PhD Candidate, Stanford University
Gallium Nitride Based Magnetic Field Sensing for the Europa Environment
Sensors for planetary exploration are necessary for navigation and scientific data collection, but due to current limitations of silicon electronics, these need to be heavily shielded from the intense radiation and heated for thermal stability – electronics can freeze out and drift in low temperature environments (<-100C). However, materials like GaN can be used in heterostructure configurations to enable lower temperature operations. During my PhD I’ve focused on the nanofabrication, analysis, and development of silicon carbide (SiC) and gallium nitride (GaN) based sensors to operate in extreme conditions for aero-astro solutions. In particular, magnetometers that withstand high temperature range environments (-180C to 600C). This poster will cover on going work to uncover the source of high offsets in GaN hall sensors and show comparable results to leading silicon hall technology.

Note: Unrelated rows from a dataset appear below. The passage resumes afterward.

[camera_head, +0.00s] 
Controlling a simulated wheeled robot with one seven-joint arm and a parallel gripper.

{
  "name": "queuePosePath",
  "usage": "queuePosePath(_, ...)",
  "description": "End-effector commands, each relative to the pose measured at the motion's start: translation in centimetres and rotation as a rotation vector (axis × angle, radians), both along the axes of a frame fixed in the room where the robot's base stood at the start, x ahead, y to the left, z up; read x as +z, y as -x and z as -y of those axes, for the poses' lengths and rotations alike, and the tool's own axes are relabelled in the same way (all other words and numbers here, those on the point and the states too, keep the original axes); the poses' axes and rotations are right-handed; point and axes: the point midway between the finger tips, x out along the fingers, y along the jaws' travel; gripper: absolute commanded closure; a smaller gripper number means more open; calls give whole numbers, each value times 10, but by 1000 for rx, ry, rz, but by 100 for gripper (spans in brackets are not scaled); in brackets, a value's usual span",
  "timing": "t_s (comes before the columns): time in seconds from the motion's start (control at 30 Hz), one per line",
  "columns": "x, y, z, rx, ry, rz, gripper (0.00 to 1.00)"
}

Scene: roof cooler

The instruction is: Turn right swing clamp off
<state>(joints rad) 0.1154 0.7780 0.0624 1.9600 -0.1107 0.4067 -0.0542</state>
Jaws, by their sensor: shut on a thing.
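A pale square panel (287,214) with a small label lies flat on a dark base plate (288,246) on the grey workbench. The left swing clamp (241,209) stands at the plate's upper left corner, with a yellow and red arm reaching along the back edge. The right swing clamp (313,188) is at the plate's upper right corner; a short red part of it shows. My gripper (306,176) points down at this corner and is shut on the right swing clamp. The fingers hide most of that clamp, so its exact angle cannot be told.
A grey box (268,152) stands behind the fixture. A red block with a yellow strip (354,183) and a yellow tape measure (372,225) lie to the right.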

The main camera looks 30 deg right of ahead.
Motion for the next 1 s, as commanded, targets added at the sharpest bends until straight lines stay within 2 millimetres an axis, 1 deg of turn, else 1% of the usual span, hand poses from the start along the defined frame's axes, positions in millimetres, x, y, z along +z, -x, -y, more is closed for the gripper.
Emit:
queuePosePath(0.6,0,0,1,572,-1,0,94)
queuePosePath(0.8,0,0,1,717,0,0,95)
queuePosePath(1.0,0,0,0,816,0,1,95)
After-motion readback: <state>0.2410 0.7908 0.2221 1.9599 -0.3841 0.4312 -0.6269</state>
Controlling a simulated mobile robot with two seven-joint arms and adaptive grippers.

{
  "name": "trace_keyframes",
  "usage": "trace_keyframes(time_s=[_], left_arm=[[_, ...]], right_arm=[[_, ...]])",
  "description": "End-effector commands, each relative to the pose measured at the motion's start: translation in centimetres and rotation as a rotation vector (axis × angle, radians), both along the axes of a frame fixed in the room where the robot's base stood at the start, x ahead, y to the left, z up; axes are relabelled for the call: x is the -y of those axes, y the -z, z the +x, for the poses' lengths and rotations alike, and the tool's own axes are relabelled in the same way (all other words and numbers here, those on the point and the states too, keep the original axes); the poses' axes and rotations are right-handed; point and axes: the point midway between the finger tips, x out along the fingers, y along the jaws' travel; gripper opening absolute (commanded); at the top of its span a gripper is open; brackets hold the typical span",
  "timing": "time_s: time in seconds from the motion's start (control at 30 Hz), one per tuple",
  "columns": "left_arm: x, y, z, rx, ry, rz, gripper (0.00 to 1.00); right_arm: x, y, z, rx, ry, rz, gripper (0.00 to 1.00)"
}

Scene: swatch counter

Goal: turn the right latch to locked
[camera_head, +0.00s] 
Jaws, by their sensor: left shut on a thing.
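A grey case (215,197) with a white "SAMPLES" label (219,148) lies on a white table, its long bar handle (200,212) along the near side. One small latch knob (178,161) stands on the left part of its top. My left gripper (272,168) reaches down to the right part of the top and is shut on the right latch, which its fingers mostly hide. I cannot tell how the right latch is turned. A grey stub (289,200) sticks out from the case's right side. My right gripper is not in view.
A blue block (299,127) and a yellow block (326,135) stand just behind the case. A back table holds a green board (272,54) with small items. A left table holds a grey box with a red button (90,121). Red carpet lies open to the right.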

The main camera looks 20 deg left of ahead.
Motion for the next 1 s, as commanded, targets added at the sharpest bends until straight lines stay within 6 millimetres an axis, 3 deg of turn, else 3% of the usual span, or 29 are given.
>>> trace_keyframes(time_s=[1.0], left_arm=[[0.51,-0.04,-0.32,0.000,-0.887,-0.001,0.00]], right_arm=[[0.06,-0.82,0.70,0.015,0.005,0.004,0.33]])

Karen M. Dowling received the B.S. degree in electrical engineering from the California Institute of Technology, Pasadena, CA, USA, in 2013, and the M.S. degree in electrical engineering from Stanford University, CA in 2015, where she is currently pursuing the Ph.D. degree in electrical engineering in the EXtreme Environments Microsystems Laboratory (XLab) under Prof. Senesky. Her research interests include the use of wideband gap materials for the development of sensors for extreme environments, in particular gallium nitride based magnetic field sensors for the Europa Environment. Ms. Dowling served as the student president of the NSF Engineering Research Center for the Power Optimization of Electro Thermal Systems and is a National Science Foundation Graduate Research Fellow.